Whew! Just finished the new(ish) Richard Ford, and though I have had, from time to time, my issues with the man's work (including The Sportswriter, which has always seemed half-baked to me), this book is exactly what I've been dying to read lately. I think it's gotten me off my only-crime-novels-and-recording-magazines kick.

The book gets off to a slow start--it seems only to consist of Frank Bascombe driving around thinking--but the rambling narrative gradually draws several disparate threads into focus: the nature of love, of mortality, of community. Ford has done his homework on the subject of New Jersey (Bascombe has left the Haddam of the last book and has moved to The Shore), to the extent that he actually overindulges the use of characteristic personality types, cultural signifiers, and place names. But one's sense is that the preoccupation is Bascombe's, not Ford's, such is our immersion in Bascombe's voice.

This same phenomenon obtains in one of the book's oddest qualities--it manages to make the spectacularly implausible not only forgiveable, but somehow more convincing than real life. The plot shakes off its langour after 200 pages or so and gradually comes to seem like a wild, eventful dream; and Bascombe's narrative simultaneously less trustworthy and more authentic. It's mesmerizing, really--by the end, you're perfectly willing to accept the bizarre agglomeration of motifs (including a car crash, Russian teen gangsters, and a time capsule) that back on page 50 you would have sneered at.

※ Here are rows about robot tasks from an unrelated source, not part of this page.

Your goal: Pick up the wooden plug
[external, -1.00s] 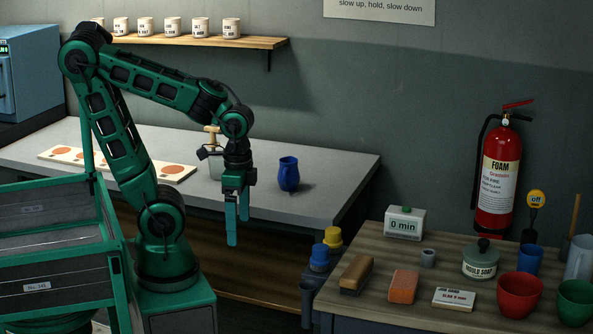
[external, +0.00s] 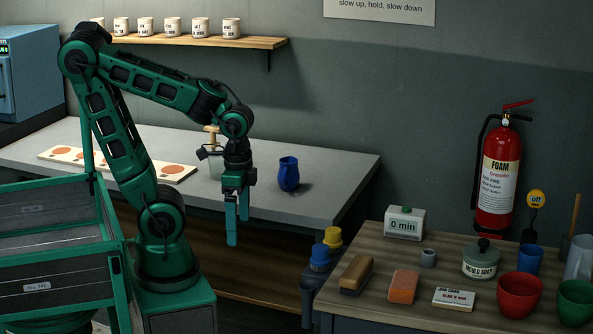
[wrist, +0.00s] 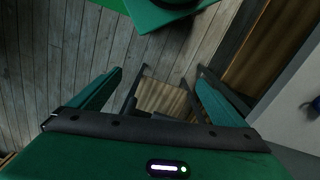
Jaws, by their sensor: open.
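A light wooden piece that looks like the wooden plug (external: 212,136) stands upright on the grey table (external: 331,170), partly behind my arm. My gripper (external: 238,228) hangs fingers down, to the right of the plug and in front of the table's front edge. In the wrist view my gripper (wrist: 160,82) is open, with nothing between the fingers. The plug does not show in the wrist view.
A blue vase (external: 288,174) stands on the table right of my gripper. A pale board (external: 118,166) with round orange marks lies at the left. A wooden workbench (external: 400,269) at the right holds a timer, a brush, a sponge and pots. The table's right end is clear.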

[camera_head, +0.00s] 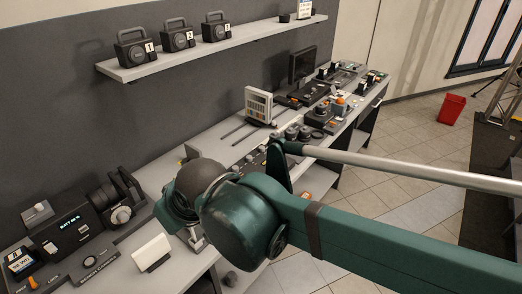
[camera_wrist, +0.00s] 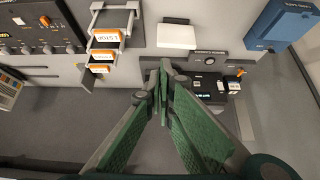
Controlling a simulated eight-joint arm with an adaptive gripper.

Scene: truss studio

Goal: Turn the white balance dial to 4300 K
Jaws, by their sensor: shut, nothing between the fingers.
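I cannot read a white balance label or a 4300 K mark in either view, so I cannot tell which control is the dial. In the wrist view a dark panel with several round knobs (camera_wrist: 37,38) is at the upper left, one knob orange-marked. A dark strip with a small round control (camera_wrist: 209,60) lies right of centre. It also shows at the lower left of the head view (camera_head: 95,261). My gripper (camera_wrist: 164,66) is shut and empty, its fingertips below a white block (camera_wrist: 177,36) in the picture.
A black device with a lit display (camera_head: 74,223) stands at the left of the bench. Orange-labelled boxes (camera_wrist: 104,56) sit in a metal rack left of my fingers. A blue case (camera_wrist: 284,20) is at upper right. A shelf (camera_head: 185,62) with numbered black units hangs above the bench.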

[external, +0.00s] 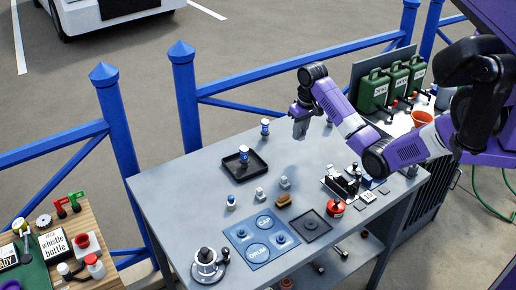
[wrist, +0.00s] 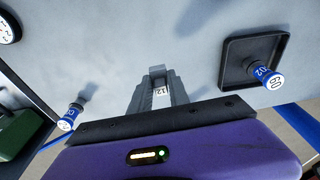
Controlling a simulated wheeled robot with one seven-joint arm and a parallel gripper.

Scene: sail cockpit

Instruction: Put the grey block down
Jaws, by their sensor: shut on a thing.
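My gripper (external: 300,128) is over the far part of the grey table (external: 185,190). It points down and appears to be above the surface. In the wrist view my gripper (wrist: 158,94) is shut on a small grey block (wrist: 160,90) with a white label that seems to read 12. The block sits between the fingertips and is partly hidden by them. In the external view the block is too small to tell from the fingers.
A black tray (external: 262,169) holds a blue-and-white piece (external: 243,152); a similar piece (external: 265,127) stands behind, left of my gripper. Small grey blocks (external: 285,182) and a brown piece (external: 284,201) stand nearer, with a blue mat (external: 240,235) in front. Table between them is bare.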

I don't think I've ever known of a writer whose various approaches to fiction result in such wildly uneven results--there are stories of Ford's I really cannot stand, particularly the ones in Women With Men, a book I thought marked the expiration of his prodigious talents. But, go figure, I adore this novel. There's something about Bascombe that turns Ford into some kind of genius--the character leads the writer to his deepest, funniest, and most human places.